------ Data lines
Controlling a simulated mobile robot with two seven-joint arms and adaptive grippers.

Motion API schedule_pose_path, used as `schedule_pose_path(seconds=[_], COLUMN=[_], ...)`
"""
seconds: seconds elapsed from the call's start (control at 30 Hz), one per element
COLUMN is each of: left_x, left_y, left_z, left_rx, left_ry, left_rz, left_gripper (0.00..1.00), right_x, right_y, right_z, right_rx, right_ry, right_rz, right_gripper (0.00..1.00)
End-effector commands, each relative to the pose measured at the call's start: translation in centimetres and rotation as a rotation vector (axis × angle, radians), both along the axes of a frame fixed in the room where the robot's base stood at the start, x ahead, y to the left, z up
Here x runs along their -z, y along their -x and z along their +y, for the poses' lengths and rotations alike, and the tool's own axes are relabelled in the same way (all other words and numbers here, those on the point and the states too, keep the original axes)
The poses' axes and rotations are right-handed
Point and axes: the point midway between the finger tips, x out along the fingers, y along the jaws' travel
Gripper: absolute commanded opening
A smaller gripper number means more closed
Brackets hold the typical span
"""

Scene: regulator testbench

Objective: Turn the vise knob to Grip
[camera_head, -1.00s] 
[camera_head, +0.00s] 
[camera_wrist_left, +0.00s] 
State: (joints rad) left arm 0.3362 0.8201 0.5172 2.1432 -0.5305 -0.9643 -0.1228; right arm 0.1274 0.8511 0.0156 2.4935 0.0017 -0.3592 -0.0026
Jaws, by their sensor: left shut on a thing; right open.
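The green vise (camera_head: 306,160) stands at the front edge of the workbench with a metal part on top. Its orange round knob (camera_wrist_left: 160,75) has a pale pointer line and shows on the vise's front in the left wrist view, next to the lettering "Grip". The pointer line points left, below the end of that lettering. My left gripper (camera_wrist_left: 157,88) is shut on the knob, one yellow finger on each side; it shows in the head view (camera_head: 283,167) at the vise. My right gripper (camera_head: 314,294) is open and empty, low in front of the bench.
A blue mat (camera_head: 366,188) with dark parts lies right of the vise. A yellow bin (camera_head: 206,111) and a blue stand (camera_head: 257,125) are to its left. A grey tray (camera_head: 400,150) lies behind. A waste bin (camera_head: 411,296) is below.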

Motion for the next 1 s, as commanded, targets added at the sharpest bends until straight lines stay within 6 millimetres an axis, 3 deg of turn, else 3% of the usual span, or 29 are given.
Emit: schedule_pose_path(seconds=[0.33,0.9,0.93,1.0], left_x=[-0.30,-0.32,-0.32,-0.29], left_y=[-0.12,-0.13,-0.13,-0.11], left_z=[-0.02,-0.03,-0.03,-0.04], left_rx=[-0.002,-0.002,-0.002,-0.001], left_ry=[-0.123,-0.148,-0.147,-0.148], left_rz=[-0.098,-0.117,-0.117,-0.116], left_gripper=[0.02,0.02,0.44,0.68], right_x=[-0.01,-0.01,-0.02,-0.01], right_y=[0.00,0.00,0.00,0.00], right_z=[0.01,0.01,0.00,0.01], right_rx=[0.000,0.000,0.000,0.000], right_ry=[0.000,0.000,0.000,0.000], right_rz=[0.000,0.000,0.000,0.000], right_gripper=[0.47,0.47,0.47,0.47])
------------
## [Given task]
Look above and repeat, character for character, the lines from the first one to the line with "seconds: seconds elapsed", counting both.

## [Exercise solution]
Controlling a simulated mobile robot with two seven-joint arms and adaptive grippers.

Motion API schedule_pose_path, used as `schedule_pose_path(seconds=[_], COLUMN=[_], ...)`
"""
seconds: seconds elapsed from the call's start (control at 30 Hz), one per element

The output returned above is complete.